Back in the days when dinner parties were still legal, whenever I would mention that I research NLP, I would receive nothing more than awkward silence and confused looks in response. There’s a good reason behind the confusion after all most people don’t know what on earth the term natural language refers to, despite being intimately familiar with at least one of them, and the processing part has something to do with machines of either mechanical or the Turing kind.
In the context of NLP natural language roughly refers to any language humans use to communicate between themselves, as opposed to programming languages. I say roughly because the term should also exclude all constructed languages even though some of them, such as Esperanto are used for human communication and in the author’s humble opinion are fair game for NLP.
The processing bit is where all of the magic (and confusion) happens. Intuitively language is abstract, whereas computer algorithms are as precise as something gets. Therefore, it is reasonable to be surprised at the fact that computers can be of any use for the task of understanding language.

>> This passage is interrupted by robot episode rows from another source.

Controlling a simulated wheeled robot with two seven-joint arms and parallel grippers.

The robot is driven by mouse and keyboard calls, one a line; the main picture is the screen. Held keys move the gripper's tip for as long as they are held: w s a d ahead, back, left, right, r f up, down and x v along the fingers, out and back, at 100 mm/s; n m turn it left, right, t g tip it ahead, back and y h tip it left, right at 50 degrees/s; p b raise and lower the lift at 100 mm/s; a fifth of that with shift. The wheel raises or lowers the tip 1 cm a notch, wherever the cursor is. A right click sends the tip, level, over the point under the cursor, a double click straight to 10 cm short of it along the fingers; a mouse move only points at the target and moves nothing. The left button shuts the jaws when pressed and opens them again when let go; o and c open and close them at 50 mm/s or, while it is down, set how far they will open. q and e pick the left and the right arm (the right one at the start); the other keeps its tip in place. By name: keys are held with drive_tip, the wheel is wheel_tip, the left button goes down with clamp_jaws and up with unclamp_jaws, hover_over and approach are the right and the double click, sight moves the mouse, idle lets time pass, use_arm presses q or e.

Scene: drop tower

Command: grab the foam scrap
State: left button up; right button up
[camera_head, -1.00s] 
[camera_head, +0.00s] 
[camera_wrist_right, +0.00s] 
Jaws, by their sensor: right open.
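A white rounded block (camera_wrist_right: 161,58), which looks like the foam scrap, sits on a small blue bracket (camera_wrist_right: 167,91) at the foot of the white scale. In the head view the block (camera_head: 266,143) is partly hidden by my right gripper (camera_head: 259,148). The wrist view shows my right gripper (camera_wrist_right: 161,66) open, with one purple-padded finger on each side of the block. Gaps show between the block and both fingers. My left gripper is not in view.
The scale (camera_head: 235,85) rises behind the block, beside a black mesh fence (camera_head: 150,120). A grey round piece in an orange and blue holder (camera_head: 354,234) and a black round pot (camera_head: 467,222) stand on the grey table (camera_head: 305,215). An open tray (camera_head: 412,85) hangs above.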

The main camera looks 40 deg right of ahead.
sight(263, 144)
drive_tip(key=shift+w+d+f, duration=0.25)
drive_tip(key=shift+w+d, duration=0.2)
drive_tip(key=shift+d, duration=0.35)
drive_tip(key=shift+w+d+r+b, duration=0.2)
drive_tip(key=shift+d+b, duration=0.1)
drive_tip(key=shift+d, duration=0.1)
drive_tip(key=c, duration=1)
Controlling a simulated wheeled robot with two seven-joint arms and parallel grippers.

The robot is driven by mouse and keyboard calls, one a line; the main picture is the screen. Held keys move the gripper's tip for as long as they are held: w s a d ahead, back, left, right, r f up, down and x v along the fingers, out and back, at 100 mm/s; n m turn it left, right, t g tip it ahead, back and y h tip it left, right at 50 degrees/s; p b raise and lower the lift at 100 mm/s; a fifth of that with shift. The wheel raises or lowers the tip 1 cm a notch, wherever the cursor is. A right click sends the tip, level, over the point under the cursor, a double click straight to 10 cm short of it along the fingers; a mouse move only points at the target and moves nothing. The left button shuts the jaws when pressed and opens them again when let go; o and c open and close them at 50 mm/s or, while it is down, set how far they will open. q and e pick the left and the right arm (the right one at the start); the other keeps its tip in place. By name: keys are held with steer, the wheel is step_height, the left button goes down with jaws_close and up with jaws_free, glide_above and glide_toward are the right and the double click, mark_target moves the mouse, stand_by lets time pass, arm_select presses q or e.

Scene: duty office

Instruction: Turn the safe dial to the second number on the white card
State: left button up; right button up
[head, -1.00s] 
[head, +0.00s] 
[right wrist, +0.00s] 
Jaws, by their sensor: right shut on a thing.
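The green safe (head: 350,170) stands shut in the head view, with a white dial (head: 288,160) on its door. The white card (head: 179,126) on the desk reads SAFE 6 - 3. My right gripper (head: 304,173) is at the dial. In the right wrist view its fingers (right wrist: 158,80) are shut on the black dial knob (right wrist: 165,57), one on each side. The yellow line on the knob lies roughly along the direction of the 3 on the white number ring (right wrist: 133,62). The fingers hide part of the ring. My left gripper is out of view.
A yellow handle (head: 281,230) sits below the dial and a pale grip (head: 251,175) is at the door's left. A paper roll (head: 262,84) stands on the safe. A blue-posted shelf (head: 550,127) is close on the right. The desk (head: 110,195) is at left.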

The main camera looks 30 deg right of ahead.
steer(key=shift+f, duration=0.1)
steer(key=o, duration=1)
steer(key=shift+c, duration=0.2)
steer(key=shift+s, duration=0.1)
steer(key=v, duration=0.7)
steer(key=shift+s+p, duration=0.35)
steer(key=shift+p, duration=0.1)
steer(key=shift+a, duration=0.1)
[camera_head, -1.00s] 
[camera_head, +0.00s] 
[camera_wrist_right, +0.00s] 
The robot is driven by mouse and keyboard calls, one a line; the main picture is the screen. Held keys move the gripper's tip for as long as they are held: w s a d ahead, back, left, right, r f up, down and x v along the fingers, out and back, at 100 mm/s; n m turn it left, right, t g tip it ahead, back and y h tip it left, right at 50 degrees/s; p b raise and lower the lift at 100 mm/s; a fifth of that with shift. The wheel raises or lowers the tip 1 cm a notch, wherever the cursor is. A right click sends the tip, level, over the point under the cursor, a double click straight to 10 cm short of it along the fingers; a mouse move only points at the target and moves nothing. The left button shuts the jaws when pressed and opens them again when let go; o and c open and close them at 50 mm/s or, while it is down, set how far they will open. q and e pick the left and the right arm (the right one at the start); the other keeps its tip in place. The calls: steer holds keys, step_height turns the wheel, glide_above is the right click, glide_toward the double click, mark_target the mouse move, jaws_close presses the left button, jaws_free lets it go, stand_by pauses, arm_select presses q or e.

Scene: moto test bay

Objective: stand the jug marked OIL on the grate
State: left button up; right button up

So how do we reconcile the abstract nature of language with the exact requirements for building programs? We look for regularities in language and make simplifying assumptions about it. For example, a simple, yet fundamental algorithm for NLP — TFIDF — makes an assumption that a word’s relevance decreases as more documents use it and the relevance increases with the number of uses in the individual document. For example, the Wikipedia article about Siamosaurus mentions is 57 times and dinosaur 31 times, however, because the word is occurs in almost every Wikipedia article, whereas dinosaur does not, we can infer that dinosaur is more relevant to Siamosaurus than is. I’ll leave calculating the relevant TFIDF values as an exercise for the enthusiastic reader.
Some assumptions are common enough to have their own names, for example, the bag of words assumption suggests that if you would cut up your text into words and put them into a bag you wouldn’t lose any meaning. The distributional hypothesis is the most widespread assumption at the moment and according to which “you shall know a word by the company it keeps”1.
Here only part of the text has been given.